# start of GIVEN DATA
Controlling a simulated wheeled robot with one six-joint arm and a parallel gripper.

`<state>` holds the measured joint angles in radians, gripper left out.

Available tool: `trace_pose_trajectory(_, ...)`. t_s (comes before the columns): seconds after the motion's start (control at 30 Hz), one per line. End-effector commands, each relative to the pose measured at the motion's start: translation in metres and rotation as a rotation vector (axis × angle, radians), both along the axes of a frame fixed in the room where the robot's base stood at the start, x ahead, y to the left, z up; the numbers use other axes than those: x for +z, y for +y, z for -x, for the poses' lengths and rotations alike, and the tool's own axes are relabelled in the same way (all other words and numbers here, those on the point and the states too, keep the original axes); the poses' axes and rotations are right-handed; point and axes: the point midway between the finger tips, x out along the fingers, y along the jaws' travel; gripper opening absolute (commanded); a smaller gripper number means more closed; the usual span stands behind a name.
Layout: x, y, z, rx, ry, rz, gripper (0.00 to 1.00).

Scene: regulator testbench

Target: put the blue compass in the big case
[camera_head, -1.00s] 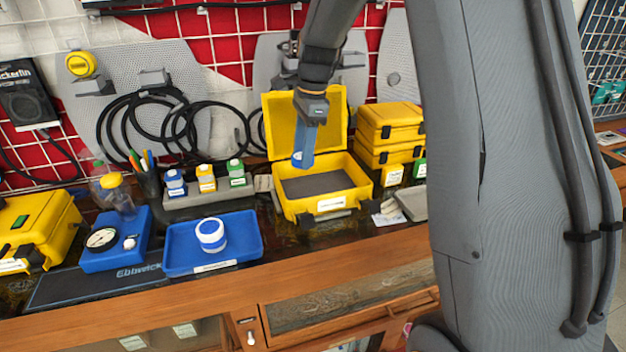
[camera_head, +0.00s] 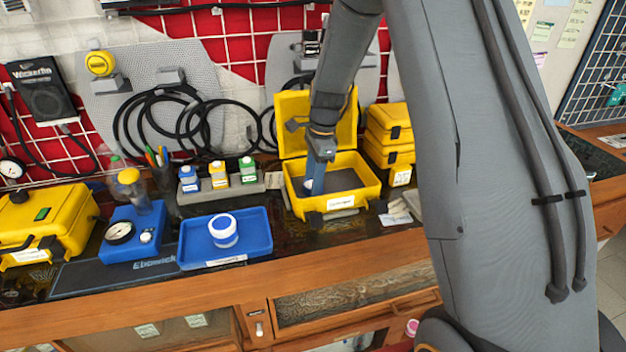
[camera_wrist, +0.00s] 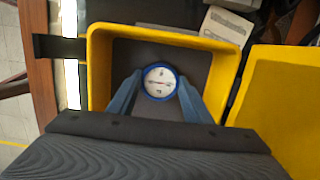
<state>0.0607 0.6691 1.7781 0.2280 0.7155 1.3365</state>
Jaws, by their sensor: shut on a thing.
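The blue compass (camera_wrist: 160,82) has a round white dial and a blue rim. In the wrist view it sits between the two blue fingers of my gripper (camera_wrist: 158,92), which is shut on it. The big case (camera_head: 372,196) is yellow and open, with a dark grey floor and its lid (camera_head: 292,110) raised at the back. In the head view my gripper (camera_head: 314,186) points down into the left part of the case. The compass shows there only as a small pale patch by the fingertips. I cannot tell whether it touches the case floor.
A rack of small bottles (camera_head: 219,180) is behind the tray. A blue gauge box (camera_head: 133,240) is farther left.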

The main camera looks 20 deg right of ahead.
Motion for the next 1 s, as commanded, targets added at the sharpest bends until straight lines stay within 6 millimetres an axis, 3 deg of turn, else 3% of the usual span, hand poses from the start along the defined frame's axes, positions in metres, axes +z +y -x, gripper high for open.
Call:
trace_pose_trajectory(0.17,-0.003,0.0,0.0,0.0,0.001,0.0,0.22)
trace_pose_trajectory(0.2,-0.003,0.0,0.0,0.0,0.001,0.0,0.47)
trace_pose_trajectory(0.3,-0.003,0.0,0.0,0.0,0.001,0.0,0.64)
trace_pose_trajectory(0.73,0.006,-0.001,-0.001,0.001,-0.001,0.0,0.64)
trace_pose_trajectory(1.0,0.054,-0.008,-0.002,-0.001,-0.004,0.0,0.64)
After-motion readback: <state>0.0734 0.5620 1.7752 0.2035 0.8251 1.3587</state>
# end of GIVEN DATA
## EXERCISE AIM
Set the data above down again exactly as given, with no pictures.

## IN RESPONSE
Controlling a simulated wheeled robot with one six-joint arm and a parallel gripper.

`<state>` holds the measured joint angles in radians, gripper left out.

Available tool: `trace_pose_trajectory(_, ...)`. t_s (comes before the columns): seconds after the motion's start (control at 30 Hz), one per line. End-effector commands, each relative to the pose measured at the motion's start: translation in metres and rotation as a rotation vector (axis × angle, radians), both along the axes of a frame fixed in the room where the robot's base stood at the start, x ahead, y to the left, z up; the numbers use other axes than those: x for +z, y for +y, z for -x, for the poses' lengths and rotations alike, and the tool's own axes are relabelled in the same way (all other words and numbers here, those on the point and the states too, keep the original axes); the poses' axes and rotations are right-handed; point and axes: the point midway between the finger tips, x out along the fingers, y along the jaws' travel; gripper opening absolute (commanded); a smaller gripper number means more closed; the usual span stands behind a name.
Layout: x, y, z, rx, ry, rz, gripper (0.00 to 1.00).

Scene: regulator testbench

Target: put the blue compass in the big case
[camera_head, -1.00s] 
[camera_head, +0.00s] 
[camera_wrist, +0.00s] 
<state>0.0607 0.6691 1.7781 0.2280 0.7155 1.3365</state>
Jaws, by their sensor: shut on a thing.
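The blue compass (camera_wrist: 160,82) has a round white dial and a blue rim. In the wrist view it sits between the two blue fingers of my gripper (camera_wrist: 158,92), which is shut on it. The big case (camera_head: 372,196) is yellow and open, with a dark grey floor and its lid (camera_head: 292,110) raised at the back. In the head view my gripper (camera_head: 314,186) points down into the left part of the case. The compass shows there only as a small pale patch by the fingertips. I cannot tell whether it touches the case floor.
A rack of small bottles (camera_head: 219,180) is behind the tray. A blue gauge box (camera_head: 133,240) is farther left.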

The main camera looks 20 deg right of ahead.
Motion for the next 1 s, as commanded, targets added at the sharpest bends until straight lines stay within 6 millimetres an axis, 3 deg of turn, else 3% of the usual span, hand poses from the start along the defined frame's axes, positions in metres, axes +z +y -x, gripper high for open.
Call:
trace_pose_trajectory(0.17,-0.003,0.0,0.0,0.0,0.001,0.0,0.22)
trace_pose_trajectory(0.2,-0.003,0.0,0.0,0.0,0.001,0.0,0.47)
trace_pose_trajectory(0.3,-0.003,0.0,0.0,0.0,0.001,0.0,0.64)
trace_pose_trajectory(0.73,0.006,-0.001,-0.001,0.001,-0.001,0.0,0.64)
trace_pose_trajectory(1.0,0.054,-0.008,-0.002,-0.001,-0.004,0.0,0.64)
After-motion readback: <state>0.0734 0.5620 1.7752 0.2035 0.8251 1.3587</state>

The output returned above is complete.